42 Up
42 Up, the sixth in Michael Apted’s fascinating series of documentaries about a group of English schoolchildren first introduced to us at the age of seven in 1964, is the best yet. In a way this was predictable, since at 42 the sense of youthful expectation in which anything still seems possible has at last dissipated and, in most lives, a permanent course has been set which may complement or contrast with one’s earlier promise but which is unlikely to change very much henceforth. At the least, Act II has begun and the ultimate shape of the drama has been made clear, and in most cases the peripeteia of life has already taken place—the marriage, the divorce, the move, the career change—from which all else will follow. Apted’s subjects know this—as nearly all of us do by the age of 42—and so he catches them at the moment when they are facing up to the reality of what they have made of their lives so far.
It is a difficult and emotional moment and makes for absolutely riveting cinema—which, by the way, is not at all of a kind that Apted expected when he started out on this extraordinary journey 35 years ago. Then, he thought he was going to be telling us something about the British class system, a subject that was almost an obsession for British intellectuals of the 1960s. That is why he chose half his subjects from posh private schools and half from children’s homes. As we might have expected, the posh kids now tend to be lawyers and professors while the non-posh ones tend to be taxi drivers and secretaries, but what stands out about them in the aggregate is how little interest or importance attaches to the class differences by this stage of their lives. No one is either immensely rich or desperately poor. There is more a sense of guilt among the posh than of resentment among the unposh, but both are much more concerned about the opportunities they have missed than those that society has or has not given them.
Above all, there is the common bond provided by the amount of hard living nearly all the subjects have invested in their marriages, or other form of love lives, and childbearing. They have now arrived at the state of middle-aged wisdom when you realize, as one of them says, that “Until you go through it on your own, you never realize what hell you put your parents through.” Tony, the unforgettably cheery Cockney taxi driver sets the tone for the two hours and more to follow by wryly noting that “I must say, it’s not easy being married.” He, we learn, has been detected in infidelity and, with a typically robust sense of moral consequence, notes that “when you get caught with your hand in the till, you pay the price.” The expression on the face of ’er indoors, his dour and plump wife Deb, who insists she would have left the bum if it hadn’t been for the children, tells us all we need to know about the price he is paying.
And yet Deb, whom we also see in happier times with Tony from the earlier films, also says that “there is still something there” with Tony—and we can believe her.

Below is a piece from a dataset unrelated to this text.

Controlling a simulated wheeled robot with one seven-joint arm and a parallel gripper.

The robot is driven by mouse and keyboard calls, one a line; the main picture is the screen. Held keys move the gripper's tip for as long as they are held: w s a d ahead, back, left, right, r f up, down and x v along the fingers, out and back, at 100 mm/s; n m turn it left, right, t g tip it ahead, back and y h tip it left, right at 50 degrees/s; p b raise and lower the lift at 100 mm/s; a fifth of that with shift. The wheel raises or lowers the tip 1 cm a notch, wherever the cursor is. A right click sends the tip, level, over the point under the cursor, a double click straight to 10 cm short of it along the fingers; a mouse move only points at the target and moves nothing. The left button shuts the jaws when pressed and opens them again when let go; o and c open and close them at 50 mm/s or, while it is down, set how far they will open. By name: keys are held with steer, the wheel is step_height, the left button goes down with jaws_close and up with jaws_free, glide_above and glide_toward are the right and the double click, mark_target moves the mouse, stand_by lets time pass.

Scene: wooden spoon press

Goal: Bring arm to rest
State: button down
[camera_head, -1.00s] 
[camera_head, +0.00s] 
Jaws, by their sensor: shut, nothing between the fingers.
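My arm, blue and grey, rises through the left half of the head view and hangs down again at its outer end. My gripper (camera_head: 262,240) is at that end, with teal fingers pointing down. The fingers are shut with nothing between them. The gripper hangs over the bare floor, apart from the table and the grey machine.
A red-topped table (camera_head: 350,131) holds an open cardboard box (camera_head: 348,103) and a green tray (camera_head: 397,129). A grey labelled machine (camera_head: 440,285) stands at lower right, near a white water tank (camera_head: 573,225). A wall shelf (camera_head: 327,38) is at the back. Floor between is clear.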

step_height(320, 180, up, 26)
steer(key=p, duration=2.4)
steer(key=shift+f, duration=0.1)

Altogether, there are more happy couples than unhappy, it seems, and Bruce, who at seven wanted to be a missionary and “teach people who are not civilized to be more or less good” and now teaches the children of immigrants in a Catholic girls’ school in the East End of London, sums it up when he says with seeming resignation that “Middle-aged content is the best description” of his life at 42. Oddly, he has come to this state of mind later than almost anyone else. He only married for the first time last year, to a teaching colleague called Penny, and even his teaching job is relatively new. At 35 he had been in Bangladesh, living something close to the “missionary” life he had projected for himself at seven. Now he talks about doing good by working toward “a more harmonious, multicultural society” and staying in the classroom instead of moving up into an administrative position. Penny tells us that “He’s the nicest person I’ve ever met; just someone you can rely on the whole time.”

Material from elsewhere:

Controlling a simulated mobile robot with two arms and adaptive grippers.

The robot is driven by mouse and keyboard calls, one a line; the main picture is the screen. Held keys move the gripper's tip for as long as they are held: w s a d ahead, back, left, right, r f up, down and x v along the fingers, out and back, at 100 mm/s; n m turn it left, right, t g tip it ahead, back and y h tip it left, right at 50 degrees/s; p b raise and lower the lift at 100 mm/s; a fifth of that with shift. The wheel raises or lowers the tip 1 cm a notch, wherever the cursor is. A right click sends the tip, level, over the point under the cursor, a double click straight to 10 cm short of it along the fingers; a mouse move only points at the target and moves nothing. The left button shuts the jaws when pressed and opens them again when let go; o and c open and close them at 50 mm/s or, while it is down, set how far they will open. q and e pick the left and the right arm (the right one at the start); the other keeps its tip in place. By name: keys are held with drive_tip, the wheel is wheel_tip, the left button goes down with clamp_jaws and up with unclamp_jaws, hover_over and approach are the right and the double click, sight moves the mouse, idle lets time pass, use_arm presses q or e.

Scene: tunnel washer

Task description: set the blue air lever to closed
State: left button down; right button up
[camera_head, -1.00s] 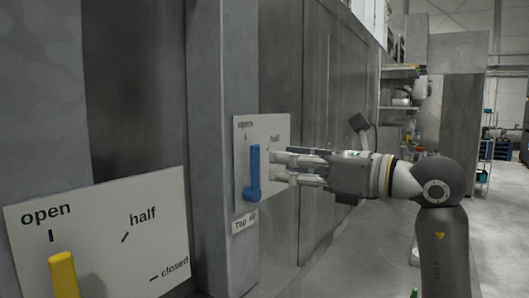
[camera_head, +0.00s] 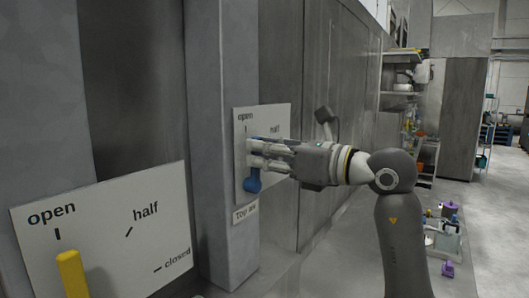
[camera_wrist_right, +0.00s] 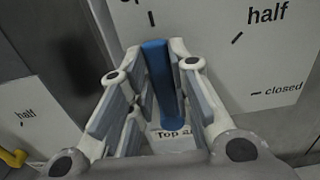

This assessment is borne out by what we see of his friendship with Neil, the troubled young man whom we remember living in a London squat, a derelict trailer in the north of England and a council estate in Shetland in earlier films in the series. Now Neil is back in London, where he has been able to get back on his feet (as much as, probably, he ever will be on his feet) after staying with Bruce for two months. “He’s been a good, loyal friend,” says Neil, who is shown giving a blessing at Bruce and Penny’s wedding. It is the only friendship among Apted’s subjects, yet it is not exactly an ordinary friendship either. Neil is a damaged personality, whom we see in earlier films describing himself as “eccentric,” saying that he would cut his throat if he had to live in the suburbs and objecting strenuously to the “horrible question” of what he thinks he might be doing in another seven years. At 28 we see him answering the question, “Do you worry about your sanity?” with a truculent: “Other people sometimes worry about it.” Now he is asked, “Do you sometimes think you’re going mad?” by confiding: “I don’t think it, I know it.”

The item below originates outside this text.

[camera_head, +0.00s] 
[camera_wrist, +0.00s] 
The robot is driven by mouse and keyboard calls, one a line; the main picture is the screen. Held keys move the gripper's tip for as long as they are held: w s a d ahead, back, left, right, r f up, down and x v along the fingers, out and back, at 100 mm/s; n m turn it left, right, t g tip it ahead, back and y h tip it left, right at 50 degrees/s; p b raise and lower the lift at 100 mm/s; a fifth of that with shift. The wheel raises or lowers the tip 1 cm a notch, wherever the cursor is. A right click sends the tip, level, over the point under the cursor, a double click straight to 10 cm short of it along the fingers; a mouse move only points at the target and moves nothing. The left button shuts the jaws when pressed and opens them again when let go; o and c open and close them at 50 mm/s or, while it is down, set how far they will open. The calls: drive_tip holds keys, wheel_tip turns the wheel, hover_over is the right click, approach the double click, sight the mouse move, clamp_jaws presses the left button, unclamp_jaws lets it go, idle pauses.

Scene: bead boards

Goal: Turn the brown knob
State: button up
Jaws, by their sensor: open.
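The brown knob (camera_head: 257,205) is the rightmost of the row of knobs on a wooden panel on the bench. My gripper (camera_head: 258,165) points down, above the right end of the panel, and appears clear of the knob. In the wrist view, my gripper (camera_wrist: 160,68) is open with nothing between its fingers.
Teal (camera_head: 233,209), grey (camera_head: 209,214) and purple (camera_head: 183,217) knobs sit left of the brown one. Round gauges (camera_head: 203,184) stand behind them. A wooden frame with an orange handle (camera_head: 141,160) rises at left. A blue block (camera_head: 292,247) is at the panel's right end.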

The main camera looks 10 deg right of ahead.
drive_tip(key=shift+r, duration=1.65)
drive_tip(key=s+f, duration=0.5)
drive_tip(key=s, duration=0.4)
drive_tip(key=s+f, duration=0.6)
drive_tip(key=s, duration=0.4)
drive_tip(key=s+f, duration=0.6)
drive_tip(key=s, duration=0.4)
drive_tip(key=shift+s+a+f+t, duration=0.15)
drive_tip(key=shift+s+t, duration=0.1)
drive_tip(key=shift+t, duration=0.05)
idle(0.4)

But, he swiftly adds, “I don’t like the word ‘mad.’,” and adds that he has never been happier. In fact, though he is still living on the dole (as he has done all his life), he has also managed to get himself elected as an unpaid, Liberal-Democratic member of the Hackney council where he feels useful for perhaps the first time in his life. How strange to hear this man, who seems to have spent most of his adult life in a state of depression, say that “the most enjoyable thing in life is looking to the future” ! Yet he also adds that “I always told myself that I would never have children”—for fear that they would inherit his tendency to unhappiness. After looking like the odd man out in so many of the earlier films, Neil with his odd combination of hope and despair now offers to our view a kind of summing up of all the subjects’ state of mind in early middle age.
Now, the odd ones out are John and Charles, two of a trio first encountered at their posh prep school in 1964 who have declined to take any further part in the series—though one of them, Charles, is himself a producer of documentaries for British television. The third, Andrew, is perfectly amiable and cooperative, a prosperous lawyer with a charming wife and children, but he, too, seems somewhat uncomfortable in front of the camera. Perhaps it is because of the un-Britishness of this public inquiry into people’s private lives—or perhaps it is because the difficulty of facing up to what you have become at 42 is particularly difficult for the privileged, who have had more opportunities to miss. We see a clip of John from earlier in the series foreshadowing his later exit from it as he tells how he “bitterly resents” what to him has become “every seven years a little pill of poison.” Such an attitude is entirely understandable. How many of us would willingly submit to such a pitiless assessment of our more or less pitiable lives? We must just be grateful that so many of Apted’s kids still do.